During this step, occasionally you may want to measure X’s accuracy, by performing CV for X on I. This will tell you if you have been able to improve X’s accuracy on the set I.
4. Once X has been debugged, the data/label/features may have changed. So you will repeat Steps 2-3. Specifically, you will perform CV again for all matchers, then select the best matcher, and so on.
Eventually you stop when you have obtained the desired accuracy, run out of things to try, or out of
time. Let the best learning-based matcher obtained at this point be Y*.
5. Train Y∗ on the set I, then apply Y∗ to the set J and report the accuracy of Y∗ on the set J.
We now describe these steps in detail.
1. Creating Development and Evaluation Sets: Randomly split the set H into a development set I of
at least 250 examples and an evaluation set J of at least 100 examples. The idea is that we will do the
development to find the best matcher on I, and we will report its precision and recall on J. J will be a data
set that we don’t ever look at, we just use it to compute precision and recall.
2. Selecting the Best Learning-Based Matcher: You must use the scikit-learn package and consider at least the following learning algorithms in scikit-learn:
• Decision Tree
• Random Forest
• Support Vector Machine
• Naive Bayes
• Logistic Regression
Perform CV for all of them on the set I. Then use the CV result to select a best matcher. Let this matcher be X.
3. Debugging the Selected Learning-Based Matcher: If X has reached the desired accuracy (as computed
by doing CV on I) then exit, reporting X as the best matcher found. Otherwise you need to debug X.
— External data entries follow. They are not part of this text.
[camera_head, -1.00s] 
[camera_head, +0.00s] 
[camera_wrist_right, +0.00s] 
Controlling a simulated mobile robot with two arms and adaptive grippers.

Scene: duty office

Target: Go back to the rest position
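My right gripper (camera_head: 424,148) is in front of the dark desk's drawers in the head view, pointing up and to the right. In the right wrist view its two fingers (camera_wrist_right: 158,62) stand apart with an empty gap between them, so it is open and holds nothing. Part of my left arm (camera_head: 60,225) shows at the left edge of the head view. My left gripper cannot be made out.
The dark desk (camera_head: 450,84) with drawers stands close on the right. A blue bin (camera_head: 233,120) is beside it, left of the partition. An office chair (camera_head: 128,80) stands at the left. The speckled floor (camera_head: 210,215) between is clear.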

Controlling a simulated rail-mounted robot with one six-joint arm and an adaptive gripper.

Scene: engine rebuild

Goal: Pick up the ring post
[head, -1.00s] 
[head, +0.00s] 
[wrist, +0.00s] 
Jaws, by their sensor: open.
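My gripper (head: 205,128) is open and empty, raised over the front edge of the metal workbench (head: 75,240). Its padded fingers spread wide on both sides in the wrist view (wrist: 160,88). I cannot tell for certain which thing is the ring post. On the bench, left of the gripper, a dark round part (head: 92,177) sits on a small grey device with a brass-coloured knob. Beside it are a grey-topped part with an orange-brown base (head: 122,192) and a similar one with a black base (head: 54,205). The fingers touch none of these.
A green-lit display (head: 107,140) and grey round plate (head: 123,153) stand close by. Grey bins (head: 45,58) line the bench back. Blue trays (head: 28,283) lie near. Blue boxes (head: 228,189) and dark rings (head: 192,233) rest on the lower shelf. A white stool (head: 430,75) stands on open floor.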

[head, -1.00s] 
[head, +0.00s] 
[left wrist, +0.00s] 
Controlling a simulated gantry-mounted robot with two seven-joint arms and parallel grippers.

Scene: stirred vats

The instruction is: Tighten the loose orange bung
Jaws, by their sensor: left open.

To do so, first split the labeled data I into a training set U and a testing set V . Many splits are possible. For
example, you can split 50-50.
Next, use U and V to debug X. We will discuss debugging in the class. Examples of methods that can be used are “proxy debugging” or “feature based debugging”.
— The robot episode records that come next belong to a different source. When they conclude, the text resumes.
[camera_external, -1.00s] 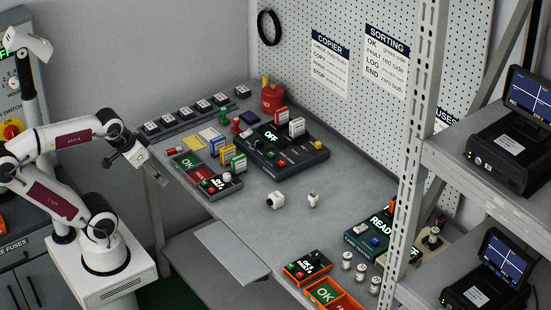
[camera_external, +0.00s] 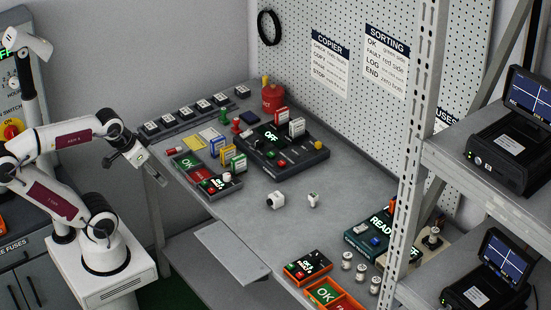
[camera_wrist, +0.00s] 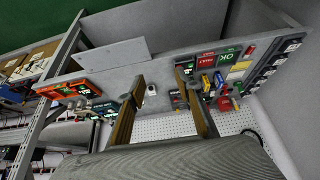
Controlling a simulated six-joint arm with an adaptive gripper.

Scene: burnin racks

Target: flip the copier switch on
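The copier (camera_external: 298,160) is a dark box at the back of the bench in the external view. In the wrist view the copier is partly hidden behind the right finger.
A sorting tray (camera_external: 188,162) with OK and red sections lies at the left of the bench. A red canister (camera_external: 272,97) stands behind the copier. A metal rack post (camera_external: 418,130) rises at right.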

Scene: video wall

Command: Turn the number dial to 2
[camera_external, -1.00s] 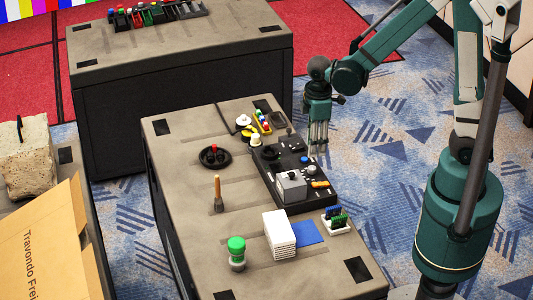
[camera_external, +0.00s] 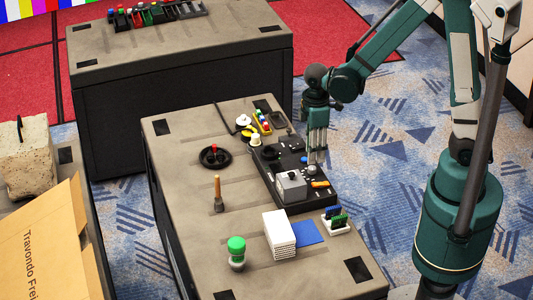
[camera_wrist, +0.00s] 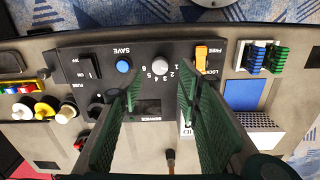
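The number dial (camera_wrist: 160,67) is a round pale grey knob on the black control panel (camera_wrist: 225,45), with printed numbers around it. Its pointer direction is too small to tell. The dial also shows in the external view (camera_external: 311,170), just below the fingertips. My gripper (camera_wrist: 160,80) is open and empty, its two green ribbed fingers apart on either side of the dial in the wrist picture. In the external view my gripper (camera_external: 316,161) points down over the panel's right edge, close to the dial. I cannot tell whether it touches anything.
A blue SAVE button (camera_wrist: 123,66) sits left of the dial, and an orange switch (camera_wrist: 200,56) sits right of it. A grey box (camera_external: 291,186) stands on the panel.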

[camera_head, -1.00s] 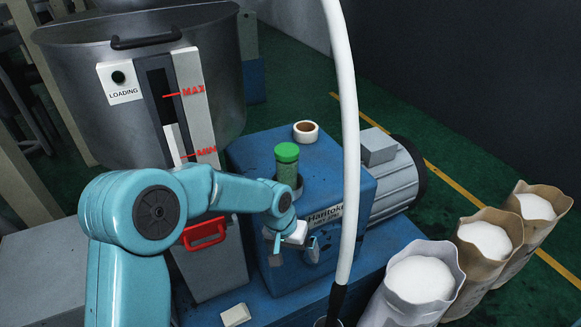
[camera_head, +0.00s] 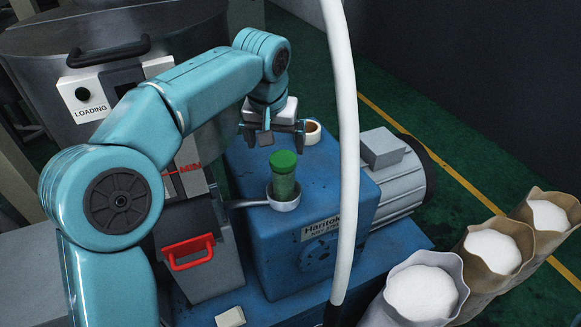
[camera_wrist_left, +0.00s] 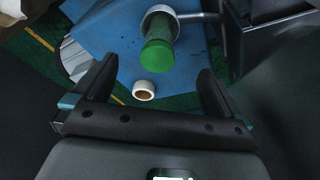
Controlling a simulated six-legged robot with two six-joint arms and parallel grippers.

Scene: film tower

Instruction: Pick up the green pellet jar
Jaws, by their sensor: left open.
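The green pellet jar (camera_head: 284,178) has a green lid and stands upright in a small grey ring holder (camera_head: 290,204) on top of the blue machine box (camera_head: 330,190). My left gripper (camera_head: 272,138) is open and empty, above and just behind the jar in the head view, fingers pointing down. In the left wrist view the jar (camera_wrist_left: 159,50) shows lid-first, beyond the gap between the open fingers (camera_wrist_left: 155,85), not between their tips. The jar's base is hidden inside the ring. My right gripper is in neither view.
A tape roll (camera_head: 311,131) lies on the box behind the jar. A white hose (camera_head: 343,130) hangs just right of it. A large metal hopper (camera_head: 40,50) stands left, and a grey motor (camera_head: 395,175) right. Open sacks (camera_head: 420,290) stand front right.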

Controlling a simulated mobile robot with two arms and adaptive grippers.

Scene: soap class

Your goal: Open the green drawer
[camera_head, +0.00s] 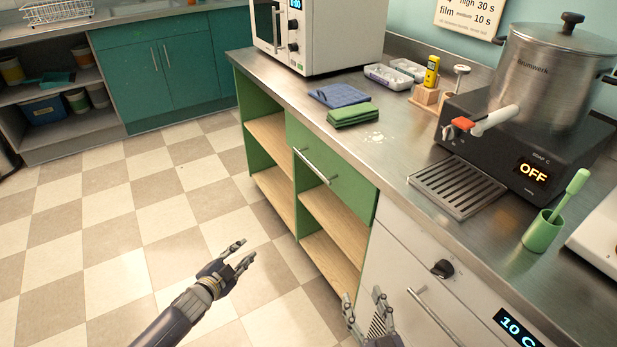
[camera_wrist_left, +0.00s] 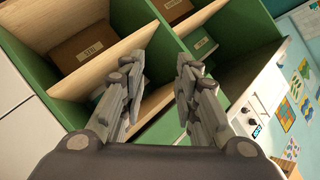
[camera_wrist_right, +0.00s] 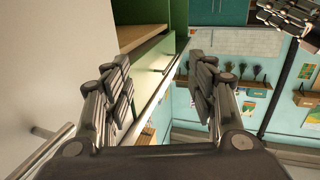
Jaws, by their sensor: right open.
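The green drawer (camera_head: 335,172) sits under the steel counter, above an open wooden shelf. Its front looks flush with the cabinet, and its bar handle (camera_head: 311,166) runs across it. My left gripper (camera_head: 243,253) is open and empty over the tiled floor, left of the cabinet and apart from the drawer. In the left wrist view its fingers (camera_wrist_left: 158,85) stand apart before shelves. My right gripper (camera_head: 362,302) is open and empty, low beside the white cabinet front and below the handle. In the right wrist view its fingers (camera_wrist_right: 160,80) are apart, with nothing between them.
A white drawer with a metal handle (camera_head: 433,317) and a black knob (camera_head: 442,269) is right of my right gripper. On the counter are a folded green cloth (camera_head: 352,114), a blue cloth (camera_head: 338,95), a microwave (camera_head: 318,35) and a pot (camera_head: 552,70). The floor left is clear.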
Note that by “debugging”, it pretty much means you identify a problem and then try to debug the problem.
In this context, a problem will mean a false positive or a false negative. So you should examine the false
positives and false negatives.
The basic idea is that you train X on U then apply it to V . Since you know the labels on V , you
can easily identify the false positives and negatives on V . You should think about what causes these false
positives and negatives and what you can do to fix the problems. Typical actions include: checking if the
label is incorrect, is there any problem with the tuples (maybe some of their values are incorrect, e.g., the
length is mistakenly put into the place of the width)? Maybe the thresholds of various parameters of learning algorithm are being set are too high, maybe a new feature has to be added, maybe a different policy for filling in the missing values should be used, and so on.
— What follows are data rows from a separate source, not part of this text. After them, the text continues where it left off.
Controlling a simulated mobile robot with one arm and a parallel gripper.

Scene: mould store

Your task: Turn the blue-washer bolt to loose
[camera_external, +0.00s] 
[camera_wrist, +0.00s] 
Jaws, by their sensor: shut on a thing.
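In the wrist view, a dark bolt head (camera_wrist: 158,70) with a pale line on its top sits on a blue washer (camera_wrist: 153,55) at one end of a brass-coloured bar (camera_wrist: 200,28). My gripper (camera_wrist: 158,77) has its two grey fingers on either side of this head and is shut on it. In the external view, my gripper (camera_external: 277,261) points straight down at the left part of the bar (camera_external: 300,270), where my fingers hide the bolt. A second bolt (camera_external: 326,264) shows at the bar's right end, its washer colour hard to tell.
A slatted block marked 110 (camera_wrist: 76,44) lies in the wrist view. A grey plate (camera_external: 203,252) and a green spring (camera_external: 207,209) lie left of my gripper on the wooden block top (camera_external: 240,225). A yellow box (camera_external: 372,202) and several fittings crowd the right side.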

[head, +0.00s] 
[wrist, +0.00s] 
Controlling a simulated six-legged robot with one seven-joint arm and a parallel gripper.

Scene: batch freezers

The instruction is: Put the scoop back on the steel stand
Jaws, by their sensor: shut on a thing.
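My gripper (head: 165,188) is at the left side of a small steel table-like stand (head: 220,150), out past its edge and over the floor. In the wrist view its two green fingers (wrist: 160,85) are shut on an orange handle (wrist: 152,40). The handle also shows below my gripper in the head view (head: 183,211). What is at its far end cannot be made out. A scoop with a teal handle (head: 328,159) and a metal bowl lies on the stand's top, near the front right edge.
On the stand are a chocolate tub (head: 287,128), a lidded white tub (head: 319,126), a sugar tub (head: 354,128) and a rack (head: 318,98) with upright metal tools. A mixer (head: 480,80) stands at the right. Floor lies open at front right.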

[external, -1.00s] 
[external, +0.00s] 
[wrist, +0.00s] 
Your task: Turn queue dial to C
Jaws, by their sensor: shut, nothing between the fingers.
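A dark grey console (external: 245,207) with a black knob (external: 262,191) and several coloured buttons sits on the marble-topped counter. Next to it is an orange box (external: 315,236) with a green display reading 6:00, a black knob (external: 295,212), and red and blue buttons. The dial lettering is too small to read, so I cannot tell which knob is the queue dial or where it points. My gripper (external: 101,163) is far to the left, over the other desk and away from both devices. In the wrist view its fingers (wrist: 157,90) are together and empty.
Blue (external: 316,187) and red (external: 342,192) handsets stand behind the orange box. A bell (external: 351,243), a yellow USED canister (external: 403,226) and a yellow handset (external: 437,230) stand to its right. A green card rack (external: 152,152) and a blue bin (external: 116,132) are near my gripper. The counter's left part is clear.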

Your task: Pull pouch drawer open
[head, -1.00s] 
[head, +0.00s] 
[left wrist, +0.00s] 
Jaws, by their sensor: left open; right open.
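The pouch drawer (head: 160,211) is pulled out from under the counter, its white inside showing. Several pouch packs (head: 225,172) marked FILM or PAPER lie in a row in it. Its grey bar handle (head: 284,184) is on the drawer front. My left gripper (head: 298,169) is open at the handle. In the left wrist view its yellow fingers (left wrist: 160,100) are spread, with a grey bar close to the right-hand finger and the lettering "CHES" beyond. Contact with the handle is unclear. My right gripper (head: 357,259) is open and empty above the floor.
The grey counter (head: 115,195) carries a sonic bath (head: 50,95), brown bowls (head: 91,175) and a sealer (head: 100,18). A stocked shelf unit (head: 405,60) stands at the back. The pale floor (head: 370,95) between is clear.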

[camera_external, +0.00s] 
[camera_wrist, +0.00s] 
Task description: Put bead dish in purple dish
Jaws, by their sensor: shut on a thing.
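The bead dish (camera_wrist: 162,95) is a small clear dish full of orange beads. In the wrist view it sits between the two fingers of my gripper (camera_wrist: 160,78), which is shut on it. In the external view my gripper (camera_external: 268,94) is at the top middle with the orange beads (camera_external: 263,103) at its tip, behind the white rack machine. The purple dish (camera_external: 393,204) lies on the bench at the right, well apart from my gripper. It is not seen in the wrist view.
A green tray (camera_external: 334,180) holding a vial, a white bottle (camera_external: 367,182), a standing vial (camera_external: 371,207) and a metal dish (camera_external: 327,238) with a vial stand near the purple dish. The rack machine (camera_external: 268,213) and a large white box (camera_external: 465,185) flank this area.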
4. Repeating the Steps of Selecting the Best Learning-based Matcher: Eventually you either (a) run
out of things to debug, or (b) get tired, or (c) found the accuracy to be acceptable. At this point you might
have changed the data (e.g., cleaning it up), the labels, the features, and other stuff. So it may be that X is
no longer the best learning-based matcher.
So you should repeat the above two steps. That is, first redo cross validation on I to select the best
learning-based matcher. Let this matcher be Y . If this matcher is still X (i.e., this cross validation step
selects X again as the best matcher), then you can stop. Otherwise, you may want to debug Y . And so on.
Eventually you feel that you have done everything possible with learning based matching. At this point you have a learning-based matcher that you judge to be the best. Let this matcher be Y*.
5. Computing the Accuracy of the Best Matcher: Now train Y ∗ on I then apply it to J and report the precision and recall on J. Remember that J is the evaluation set of at least 100 examples and that you have NOT touched J at all until now.
Note: As described, your goal is to use the set I to develop a good learning-based matcher. During the development process, you may wonder what is the accuracy of a particular matcher M. To measure this accuracy, perform CV for M on the set I.
Tip 1: While the above talks about splitting the set of feature vectors H into two sets I and J, it may make it easier for you to split the original labeled set G into two sets I and J. We will discuss this in the class.
Tip 2: There are two kinds of error: one-off error and systematic error. If you detect systematic errors, you should fix them not just in I, but also in J (and in general over the entire set C). We will discuss in the class.
What to Report
You must submit the golden data file G on your team's project page.
You must also submit (on your project page) a pdf file that describes the following:
• For each of the five learning methods (Decision Tree, Random Forest, SVM, Naive Bayes, Logistic Regression), report the precision, recall, and F-1 that you obtain when you perform cross validation for the first time for these methods on I.
• Report which learning based matcher you selected after that cross validation.
• Report all debugging iterations and cross validation iterations that you performed. For each debugging
iteration, report (a) what is the matcher that you are trying to debug, and its precision/recall/F-1, (b)
what kind of problems you found, and what you did to fix them, (c) the final precision/recall/F-1 that
you reached.
For each cross validation iteration, report (a) what matchers were you trying to evaluate using the
cross validation, and (b) precision/recall/F-1 of those.
• Report the final best learning-based matcher that you selected, and its precision/recall/F-1.
It is important to note that all precision/recall/F-1 numbers asked for in the aboves are supposed to be numbers obtained via CV on the set I.
• Now report the following:
– For each of the five learning methods, train it on I, then report its precision/recall/F-1 on J.
– For the final best matcher Y∗, train it on I then report its precision/recall/F-1 on J
- List the final set of features that you are using in your feature vectors.
• Report an approximate time estimate: (a) how much did it take to label the data, and (b) to find the best
learning-based matcher.
• Discuss why you can't reach higher precision, recall, F-1.